### Problem to work on
Please transcribe the data that follows without the pictures, keeping every word the same.

(Rows about robot tasks)

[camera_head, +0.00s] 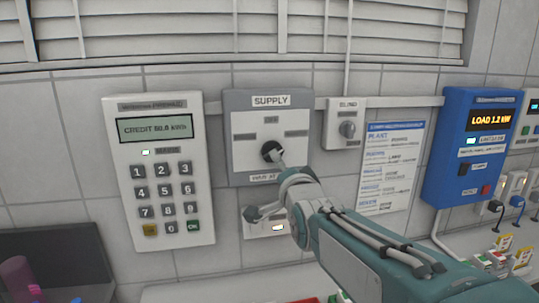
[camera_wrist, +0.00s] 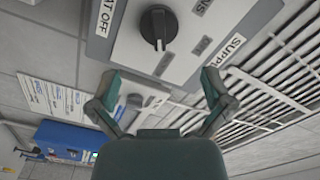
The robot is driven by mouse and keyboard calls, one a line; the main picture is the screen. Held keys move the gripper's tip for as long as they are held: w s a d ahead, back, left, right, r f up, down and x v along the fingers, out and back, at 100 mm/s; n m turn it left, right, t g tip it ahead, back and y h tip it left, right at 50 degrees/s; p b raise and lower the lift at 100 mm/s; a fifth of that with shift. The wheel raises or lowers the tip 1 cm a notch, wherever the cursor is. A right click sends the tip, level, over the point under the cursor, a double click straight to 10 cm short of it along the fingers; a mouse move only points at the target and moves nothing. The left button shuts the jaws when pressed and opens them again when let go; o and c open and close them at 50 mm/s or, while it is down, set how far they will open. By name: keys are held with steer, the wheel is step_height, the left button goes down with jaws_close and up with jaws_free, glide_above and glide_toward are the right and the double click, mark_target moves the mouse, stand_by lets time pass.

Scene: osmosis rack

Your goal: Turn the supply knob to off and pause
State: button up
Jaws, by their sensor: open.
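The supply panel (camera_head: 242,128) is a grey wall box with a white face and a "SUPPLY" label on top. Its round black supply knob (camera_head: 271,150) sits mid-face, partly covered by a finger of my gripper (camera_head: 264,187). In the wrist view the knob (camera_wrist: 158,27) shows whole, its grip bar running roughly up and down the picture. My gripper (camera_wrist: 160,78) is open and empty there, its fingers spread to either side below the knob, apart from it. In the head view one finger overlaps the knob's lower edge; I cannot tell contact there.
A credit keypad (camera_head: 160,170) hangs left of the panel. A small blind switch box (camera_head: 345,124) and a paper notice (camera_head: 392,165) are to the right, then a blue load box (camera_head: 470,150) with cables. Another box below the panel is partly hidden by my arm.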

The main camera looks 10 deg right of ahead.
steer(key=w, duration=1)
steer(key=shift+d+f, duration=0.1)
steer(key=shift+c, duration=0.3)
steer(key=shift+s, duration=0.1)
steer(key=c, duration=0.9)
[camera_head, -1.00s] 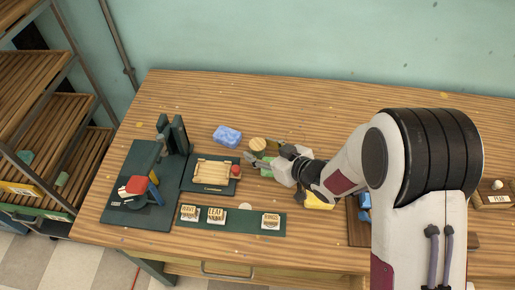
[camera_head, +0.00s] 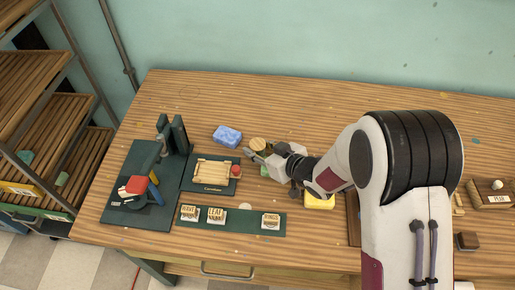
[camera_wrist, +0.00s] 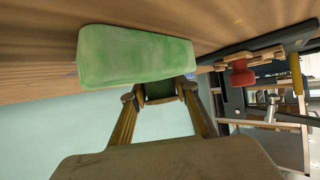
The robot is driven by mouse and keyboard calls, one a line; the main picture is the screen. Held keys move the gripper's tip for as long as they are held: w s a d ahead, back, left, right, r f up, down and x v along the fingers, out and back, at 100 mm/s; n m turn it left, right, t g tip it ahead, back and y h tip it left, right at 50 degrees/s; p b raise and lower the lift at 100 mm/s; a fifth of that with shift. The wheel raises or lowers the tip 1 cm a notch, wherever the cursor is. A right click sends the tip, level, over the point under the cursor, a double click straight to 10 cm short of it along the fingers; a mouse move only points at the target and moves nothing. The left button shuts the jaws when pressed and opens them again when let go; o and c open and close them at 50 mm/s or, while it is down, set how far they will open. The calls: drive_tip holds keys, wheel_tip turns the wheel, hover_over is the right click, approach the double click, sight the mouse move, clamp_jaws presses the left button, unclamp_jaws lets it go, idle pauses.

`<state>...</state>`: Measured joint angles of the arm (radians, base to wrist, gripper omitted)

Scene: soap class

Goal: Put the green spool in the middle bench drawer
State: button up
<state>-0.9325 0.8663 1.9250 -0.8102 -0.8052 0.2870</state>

### Answer below
[camera_head, +0.00s] 
[camera_wrist, +0.00s] 
The robot is driven by mouse and keyboard calls, one a line; the main picture is the screen. Held keys move the gripper's tip for as long as they are held: w s a d ahead, back, left, right, r f up, down and x v along the fingers, out and back, at 100 mm/s; n m turn it left, right, t g tip it ahead, back and y h tip it left, right at 50 degrees/s; p b raise and lower the lift at 100 mm/s; a fifth of that with shift. The wheel raises or lowers the tip 1 cm a notch, wherever the cursor is. A right click sends the tip, level, over the point under the cursor, a double click straight to 10 cm short of it along the fingers; a mouse move only points at the target and moves nothing. The left button shuts the jaws when pressed and opens them again when let go; o and c open and close them at 50 mm/s or, while it is down, set how far they will open. By name: keys are held with steer, the wheel is step_height, the left button goes down with jaws_close and up with jaws_free, glide_above and glide_toward are the right and the double click, mark_target moves the mouse, stand_by lets time pass.

Scene: osmosis rack

Your goal: Turn the supply knob to off and pause
State: button up
Jaws, by their sensor: open.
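The supply panel (camera_head: 242,128) is a grey wall box with a white face and a "SUPPLY" label on top. Its round black supply knob (camera_head: 271,150) sits mid-face, partly covered by a finger of my gripper (camera_head: 264,187). In the wrist view the knob (camera_wrist: 158,27) shows whole, its grip bar running roughly up and down the picture. My gripper (camera_wrist: 160,78) is open and empty there, its fingers spread to either side below the knob, apart from it. In the head view one finger overlaps the knob's lower edge; I cannot tell contact there.
A credit keypad (camera_head: 160,170) hangs left of the panel. A small blind switch box (camera_head: 345,124) and a paper notice (camera_head: 392,165) are to the right, then a blue load box (camera_head: 470,150) with cables. Another box below the panel is partly hidden by my arm.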

The main camera looks 10 deg right of ahead.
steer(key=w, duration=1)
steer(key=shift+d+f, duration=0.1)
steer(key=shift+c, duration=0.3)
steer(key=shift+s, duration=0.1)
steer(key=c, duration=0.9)
[camera_head, -1.00s] 
[camera_head, +0.00s] 
[camera_wrist, +0.00s] 
The robot is driven by mouse and keyboard calls, one a line; the main picture is the screen. Held keys move the gripper's tip for as long as they are held: w s a d ahead, back, left, right, r f up, down and x v along the fingers, out and back, at 100 mm/s; n m turn it left, right, t g tip it ahead, back and y h tip it left, right at 50 degrees/s; p b raise and lower the lift at 100 mm/s; a fifth of that with shift. The wheel raises or lowers the tip 1 cm a notch, wherever the cursor is. A right click sends the tip, level, over the point under the cursor, a double click straight to 10 cm short of it along the fingers; a mouse move only points at the target and moves nothing. The left button shuts the jaws when pressed and opens them again when let go; o and c open and close them at 50 mm/s or, while it is down, set how far they will open. The calls: drive_tip holds keys, wheel_tip turns the wheel, hover_over is the right click, approach the double click, sight the mouse move, clamp_jaws presses the left button, unclamp_jaws lets it go, idle pauses.

`<state>...</state>`: Measured joint angles of the arm (radians, base to wrist, gripper omitted)

Scene: soap class

Goal: Put the green spool in the middle bench drawer
State: button up
<state>-0.9325 0.8663 1.9250 -0.8102 -0.8052 0.2870</state>

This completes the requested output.